Yeah there’s always risk but no worse than uber, or any other service.

If there’s legality with the power company, it might have to be limited to folks who generate their own power like solar or wind. Could get your system paid for faster.
 

stoveliker

Minister of Fire
Nov 17, 2019
6,216
Long Island NY
You'd have to talk to your insurance first. And given the exclusions for e.g. Uber in car insurance policies, I expect to have the same thing with opening your charger for *paid* use.
 

woodgeek

Minister of Fire
Jan 27, 2008
4,776
SE PA
I wonder if there is some app, with network of homeowners with an EV charger installed who are willing to let others use it. They could show their charger type, fee, and status. So someone could arrange something with them either in advance or in a pinch. Maybe even some good samaritins where helping someone in a bind is worth more than the charging cost. When the commercial charging network is spotty and unreliable, or in some places nonexistent.

Yeah there’s always risk but no worse than uber, or any other service.

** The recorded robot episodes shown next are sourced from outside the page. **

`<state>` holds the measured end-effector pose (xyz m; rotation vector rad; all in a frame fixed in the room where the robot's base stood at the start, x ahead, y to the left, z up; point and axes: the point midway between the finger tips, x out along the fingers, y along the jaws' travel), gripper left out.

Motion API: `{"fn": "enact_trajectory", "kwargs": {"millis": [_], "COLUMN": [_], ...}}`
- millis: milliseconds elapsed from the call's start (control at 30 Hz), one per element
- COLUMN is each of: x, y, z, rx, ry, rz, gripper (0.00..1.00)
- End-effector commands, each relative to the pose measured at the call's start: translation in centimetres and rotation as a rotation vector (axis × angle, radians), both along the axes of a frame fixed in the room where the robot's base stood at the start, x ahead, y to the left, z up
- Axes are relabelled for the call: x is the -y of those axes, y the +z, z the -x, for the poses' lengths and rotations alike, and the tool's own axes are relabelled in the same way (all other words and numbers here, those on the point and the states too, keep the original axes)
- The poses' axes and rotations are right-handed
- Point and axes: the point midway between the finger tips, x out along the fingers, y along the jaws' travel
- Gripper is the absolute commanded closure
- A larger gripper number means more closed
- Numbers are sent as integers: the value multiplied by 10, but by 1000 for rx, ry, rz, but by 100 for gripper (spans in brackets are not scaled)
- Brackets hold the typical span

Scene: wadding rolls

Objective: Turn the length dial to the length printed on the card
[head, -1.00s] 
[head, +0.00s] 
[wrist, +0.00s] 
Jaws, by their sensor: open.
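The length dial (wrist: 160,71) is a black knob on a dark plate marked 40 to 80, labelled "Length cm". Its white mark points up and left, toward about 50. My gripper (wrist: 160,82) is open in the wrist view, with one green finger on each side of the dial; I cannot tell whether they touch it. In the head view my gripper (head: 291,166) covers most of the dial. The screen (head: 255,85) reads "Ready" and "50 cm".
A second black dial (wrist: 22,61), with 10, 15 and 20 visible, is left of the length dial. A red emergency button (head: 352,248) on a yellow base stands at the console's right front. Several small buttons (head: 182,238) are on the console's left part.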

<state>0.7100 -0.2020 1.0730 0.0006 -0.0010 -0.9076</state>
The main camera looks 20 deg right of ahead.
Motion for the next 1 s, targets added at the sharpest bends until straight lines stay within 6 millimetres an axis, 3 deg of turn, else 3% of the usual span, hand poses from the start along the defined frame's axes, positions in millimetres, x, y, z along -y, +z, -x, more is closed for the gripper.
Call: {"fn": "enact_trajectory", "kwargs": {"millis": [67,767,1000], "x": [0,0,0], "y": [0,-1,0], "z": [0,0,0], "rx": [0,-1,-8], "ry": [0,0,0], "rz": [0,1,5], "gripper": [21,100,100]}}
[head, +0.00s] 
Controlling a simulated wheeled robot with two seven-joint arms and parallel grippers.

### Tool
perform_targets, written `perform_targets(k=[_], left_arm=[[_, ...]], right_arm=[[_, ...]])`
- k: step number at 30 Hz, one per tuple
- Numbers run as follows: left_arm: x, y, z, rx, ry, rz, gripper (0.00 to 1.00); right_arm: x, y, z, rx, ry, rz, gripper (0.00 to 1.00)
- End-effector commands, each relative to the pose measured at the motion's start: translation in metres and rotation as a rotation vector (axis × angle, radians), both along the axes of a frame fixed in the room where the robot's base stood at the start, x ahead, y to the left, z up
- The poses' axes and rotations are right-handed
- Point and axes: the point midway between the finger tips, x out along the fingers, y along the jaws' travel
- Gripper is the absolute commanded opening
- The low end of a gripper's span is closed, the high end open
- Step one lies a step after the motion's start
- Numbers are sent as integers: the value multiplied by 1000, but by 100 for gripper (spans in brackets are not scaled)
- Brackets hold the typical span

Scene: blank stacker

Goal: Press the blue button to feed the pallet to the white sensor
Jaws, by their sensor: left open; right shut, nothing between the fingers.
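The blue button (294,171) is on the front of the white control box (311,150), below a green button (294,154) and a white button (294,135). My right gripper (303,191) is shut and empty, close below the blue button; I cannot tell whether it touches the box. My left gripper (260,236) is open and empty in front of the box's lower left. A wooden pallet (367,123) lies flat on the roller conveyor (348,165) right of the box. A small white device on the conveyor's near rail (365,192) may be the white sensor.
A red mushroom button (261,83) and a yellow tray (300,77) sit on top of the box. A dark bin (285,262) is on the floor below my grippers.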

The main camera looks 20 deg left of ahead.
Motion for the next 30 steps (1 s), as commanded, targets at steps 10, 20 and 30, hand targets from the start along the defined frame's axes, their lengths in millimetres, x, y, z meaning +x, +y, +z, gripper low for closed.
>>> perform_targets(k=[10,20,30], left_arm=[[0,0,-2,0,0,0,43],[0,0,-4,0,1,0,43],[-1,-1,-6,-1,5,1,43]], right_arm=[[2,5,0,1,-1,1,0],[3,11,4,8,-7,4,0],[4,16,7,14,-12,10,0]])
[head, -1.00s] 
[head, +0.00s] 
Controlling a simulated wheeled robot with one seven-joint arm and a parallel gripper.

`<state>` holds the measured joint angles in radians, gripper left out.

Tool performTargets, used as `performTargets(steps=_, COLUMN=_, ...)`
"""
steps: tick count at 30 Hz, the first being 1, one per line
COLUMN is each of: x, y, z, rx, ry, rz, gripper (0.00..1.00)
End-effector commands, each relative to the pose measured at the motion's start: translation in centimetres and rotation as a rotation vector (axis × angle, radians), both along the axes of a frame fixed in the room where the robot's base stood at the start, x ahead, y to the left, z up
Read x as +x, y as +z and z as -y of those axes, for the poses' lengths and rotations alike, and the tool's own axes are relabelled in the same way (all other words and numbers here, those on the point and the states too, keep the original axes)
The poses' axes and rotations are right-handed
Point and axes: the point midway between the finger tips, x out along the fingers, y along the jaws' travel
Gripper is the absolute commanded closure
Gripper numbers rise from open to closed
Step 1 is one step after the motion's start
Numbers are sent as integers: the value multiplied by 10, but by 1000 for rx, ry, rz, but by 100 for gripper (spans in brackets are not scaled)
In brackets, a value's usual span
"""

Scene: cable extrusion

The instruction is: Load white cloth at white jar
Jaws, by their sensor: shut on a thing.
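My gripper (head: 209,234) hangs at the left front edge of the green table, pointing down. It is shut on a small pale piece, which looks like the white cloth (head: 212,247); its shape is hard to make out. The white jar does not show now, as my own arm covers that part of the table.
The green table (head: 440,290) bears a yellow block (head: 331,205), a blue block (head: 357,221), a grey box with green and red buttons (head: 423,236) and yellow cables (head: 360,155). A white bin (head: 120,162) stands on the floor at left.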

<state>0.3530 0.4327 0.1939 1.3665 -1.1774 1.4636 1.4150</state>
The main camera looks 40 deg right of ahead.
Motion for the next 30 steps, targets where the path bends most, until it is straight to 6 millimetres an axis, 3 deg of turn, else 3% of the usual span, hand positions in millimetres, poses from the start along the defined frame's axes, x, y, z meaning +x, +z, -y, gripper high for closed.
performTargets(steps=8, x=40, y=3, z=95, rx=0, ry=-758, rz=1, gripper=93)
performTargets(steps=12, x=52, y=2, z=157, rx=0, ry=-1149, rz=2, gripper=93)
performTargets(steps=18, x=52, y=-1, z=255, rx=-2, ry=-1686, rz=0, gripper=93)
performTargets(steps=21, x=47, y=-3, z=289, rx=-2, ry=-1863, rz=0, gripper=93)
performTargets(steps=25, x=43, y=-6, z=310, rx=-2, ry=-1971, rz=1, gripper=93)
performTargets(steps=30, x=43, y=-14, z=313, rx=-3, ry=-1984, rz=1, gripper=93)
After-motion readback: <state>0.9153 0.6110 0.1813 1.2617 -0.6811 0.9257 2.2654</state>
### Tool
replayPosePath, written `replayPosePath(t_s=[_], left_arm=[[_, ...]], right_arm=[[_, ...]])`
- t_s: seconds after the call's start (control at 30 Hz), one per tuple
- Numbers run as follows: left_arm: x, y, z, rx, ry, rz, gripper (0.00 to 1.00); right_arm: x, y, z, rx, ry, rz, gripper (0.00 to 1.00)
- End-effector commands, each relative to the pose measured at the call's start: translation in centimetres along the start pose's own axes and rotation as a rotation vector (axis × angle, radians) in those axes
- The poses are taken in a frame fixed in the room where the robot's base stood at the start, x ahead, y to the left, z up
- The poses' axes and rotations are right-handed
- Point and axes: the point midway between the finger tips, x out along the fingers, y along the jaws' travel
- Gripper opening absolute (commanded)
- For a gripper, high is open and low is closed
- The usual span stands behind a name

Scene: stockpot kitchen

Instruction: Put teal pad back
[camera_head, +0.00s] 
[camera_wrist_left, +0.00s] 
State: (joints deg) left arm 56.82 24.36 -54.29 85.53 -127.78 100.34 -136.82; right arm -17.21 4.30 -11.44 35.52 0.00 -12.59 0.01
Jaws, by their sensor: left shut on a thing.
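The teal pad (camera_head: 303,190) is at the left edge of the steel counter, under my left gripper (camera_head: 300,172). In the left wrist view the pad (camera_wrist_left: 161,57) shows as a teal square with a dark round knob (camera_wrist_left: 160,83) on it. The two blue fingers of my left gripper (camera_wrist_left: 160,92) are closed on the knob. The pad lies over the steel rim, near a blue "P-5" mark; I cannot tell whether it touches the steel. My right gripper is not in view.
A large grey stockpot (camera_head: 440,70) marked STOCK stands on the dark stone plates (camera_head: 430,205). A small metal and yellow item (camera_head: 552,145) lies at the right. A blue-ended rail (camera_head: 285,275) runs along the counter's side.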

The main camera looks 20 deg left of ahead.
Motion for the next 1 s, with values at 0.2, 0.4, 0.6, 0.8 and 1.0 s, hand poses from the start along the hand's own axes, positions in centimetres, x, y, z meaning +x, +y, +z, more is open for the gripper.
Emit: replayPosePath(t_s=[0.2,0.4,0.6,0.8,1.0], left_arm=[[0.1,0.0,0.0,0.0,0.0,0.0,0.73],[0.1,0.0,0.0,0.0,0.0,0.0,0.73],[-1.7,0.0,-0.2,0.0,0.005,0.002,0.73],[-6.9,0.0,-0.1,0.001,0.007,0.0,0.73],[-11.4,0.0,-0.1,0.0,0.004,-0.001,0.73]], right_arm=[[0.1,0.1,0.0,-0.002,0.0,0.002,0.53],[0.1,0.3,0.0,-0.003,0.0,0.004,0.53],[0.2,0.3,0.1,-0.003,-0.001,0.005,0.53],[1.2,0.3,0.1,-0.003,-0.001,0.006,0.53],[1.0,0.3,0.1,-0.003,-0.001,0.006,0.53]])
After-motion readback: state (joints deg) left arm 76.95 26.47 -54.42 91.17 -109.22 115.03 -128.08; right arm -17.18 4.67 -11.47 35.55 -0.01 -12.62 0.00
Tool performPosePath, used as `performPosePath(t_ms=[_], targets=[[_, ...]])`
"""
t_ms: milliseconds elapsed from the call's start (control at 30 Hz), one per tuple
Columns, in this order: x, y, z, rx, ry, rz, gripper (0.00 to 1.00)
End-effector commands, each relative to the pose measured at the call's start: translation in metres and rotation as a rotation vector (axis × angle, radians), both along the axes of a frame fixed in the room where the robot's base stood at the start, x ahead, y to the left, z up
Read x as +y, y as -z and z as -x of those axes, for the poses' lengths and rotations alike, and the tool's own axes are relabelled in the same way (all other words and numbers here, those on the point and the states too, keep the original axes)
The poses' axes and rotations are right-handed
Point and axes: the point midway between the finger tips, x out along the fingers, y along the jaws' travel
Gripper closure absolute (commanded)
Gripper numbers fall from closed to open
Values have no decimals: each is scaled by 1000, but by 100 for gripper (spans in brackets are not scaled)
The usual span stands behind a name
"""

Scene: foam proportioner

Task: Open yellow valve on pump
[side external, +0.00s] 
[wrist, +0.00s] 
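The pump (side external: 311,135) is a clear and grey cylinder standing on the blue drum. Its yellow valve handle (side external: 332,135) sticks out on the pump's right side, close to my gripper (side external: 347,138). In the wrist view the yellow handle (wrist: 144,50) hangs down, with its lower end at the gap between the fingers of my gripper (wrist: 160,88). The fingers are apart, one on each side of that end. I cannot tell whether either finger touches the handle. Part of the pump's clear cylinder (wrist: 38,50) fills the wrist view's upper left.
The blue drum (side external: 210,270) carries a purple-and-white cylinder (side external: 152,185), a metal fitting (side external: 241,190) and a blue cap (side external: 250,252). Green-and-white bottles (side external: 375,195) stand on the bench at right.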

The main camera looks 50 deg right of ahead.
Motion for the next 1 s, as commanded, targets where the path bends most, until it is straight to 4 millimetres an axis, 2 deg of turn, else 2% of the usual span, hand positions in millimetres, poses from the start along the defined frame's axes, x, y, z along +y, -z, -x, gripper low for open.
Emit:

If there’s legality with the power company, it might have to be limited to folks who generate their own power like solar or wind. Could get your system paid for faster.
The Plugshare app did just this at the dawn of the EV age, and still does. Its just that most folks are not interested in L2 speeds.

What is needed is for hotel/motels to install more L2 (which are cheap) as destination chargers. Few do.
 

peakbagger

Minister of Fire
Jul 11, 2008
7,685
Northern NH
Level 2 chargers are not cheap with commercial electric account. A building electrical system has to be built to supply the worst case power demand and adding multiple 240volt 20Amp circuits that could be engaged at the same time means a serious upgrade to the incoming electric meter and gear. I think they would much rather lease a conrer fo the parking lot to some third party to let them deal with hassle and power demand charges.
 

woodgeek

Minister of Fire
Jan 27, 2008
4,776
SE PA
Level 2 chargers are not cheap with commercial electric account. A building electrical system has to be built to supply the worst case power demand and adding multiple 240volt 20Amp circuits that could be engaged at the same time means a serious upgrade to the incoming electric meter and gear. I think they would much rather lease a conrer fo the parking lot to some third party to let them deal with hassle and power demand charges.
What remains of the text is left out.